I am not much of a “sight-seer” at all. I go more to be in a different sort of place, preferably a different culture and different language with different food and interesting drinks. I like to just walk about and GAPE. I RARELY visit “tourist sights” and on Tuesday, our first full day in Athens, while Sally goes up to see the Acropolis, I’ll just walk about the Plaka, which I do love, and do things like get our ferry tickets for the trip to Santorini and such and let Sally tell me all about the Acropolis. Now I do have fond memories of a few years ago sitting on the balcony of a great room my son Brian had at some cheap hotel, sipping our own wine and staring off at the Acropolis which looked like it was just a few blocks away!!!! That was enough “Acropolis” for me. I will look forward to sitting at outdoor cafes, reading of course, and sipping a bit of ouzo, which I don’t particularly like, but like when I’m in Greece!!!! I’m also hoping to find some place that still serves absinthe which is getting harder and harder to fine.

And I love to eat. Athens is, quite honestly, not a place I much like. (That a gross understatement), but we’ll only be there a couple days. Then it will be off to Santorini, one of the most wonderful places I’ve ever been and where the food is just great and fresh fish is delicious if the seas are such that the fishermen can get out. If not, well, then there are always kabobs and such.

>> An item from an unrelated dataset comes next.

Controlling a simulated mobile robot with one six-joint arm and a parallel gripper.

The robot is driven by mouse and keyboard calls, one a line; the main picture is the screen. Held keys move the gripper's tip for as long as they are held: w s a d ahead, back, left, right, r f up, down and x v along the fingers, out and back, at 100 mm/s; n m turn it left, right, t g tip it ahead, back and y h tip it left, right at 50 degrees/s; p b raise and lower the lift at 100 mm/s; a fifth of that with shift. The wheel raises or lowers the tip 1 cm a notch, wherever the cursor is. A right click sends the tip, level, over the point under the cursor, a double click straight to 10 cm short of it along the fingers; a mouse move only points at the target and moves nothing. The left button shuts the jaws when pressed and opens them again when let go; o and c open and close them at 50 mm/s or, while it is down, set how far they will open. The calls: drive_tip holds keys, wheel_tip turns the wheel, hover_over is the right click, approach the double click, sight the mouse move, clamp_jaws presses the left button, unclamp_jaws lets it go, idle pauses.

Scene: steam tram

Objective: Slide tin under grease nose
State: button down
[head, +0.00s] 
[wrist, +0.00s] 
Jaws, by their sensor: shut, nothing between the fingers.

I am feeling so utterly relaxed today. It’s like I am now letting go of all my daily activities and plans for my work here. Always the day before travel is my “let go day,” and, yes, packing, but that’s just a few minutes. It’s more a psychological UNPACKING. Letting go. And at 8:30 AM I’ve already done so and I’m feeling very very mellow. One more “job” -- I did finish a simply marvelous novel yesterday. The Kite Runner by Afghan writer Khaled Hosseini and I wrote my comments on the book last night, now I will head off to a coffee shop, have some breakfast, and edit this book review before posting it to my web page this afternoon. But THAT work, my book reviews, I do carry with me, but I still feel much less pressure to MYSELF when I’m traveling than I do when I’m home. I don’t write those reviews for others, but really for myself. Nonetheless, I feel obligated to myself most of the time, but not when I travel. So THIS review is pre-trip and thus carries obligations, then next book (still unchosen) will not carry that burden. Yep, today is a day for psychological unpacking while doing a bit of physical packing.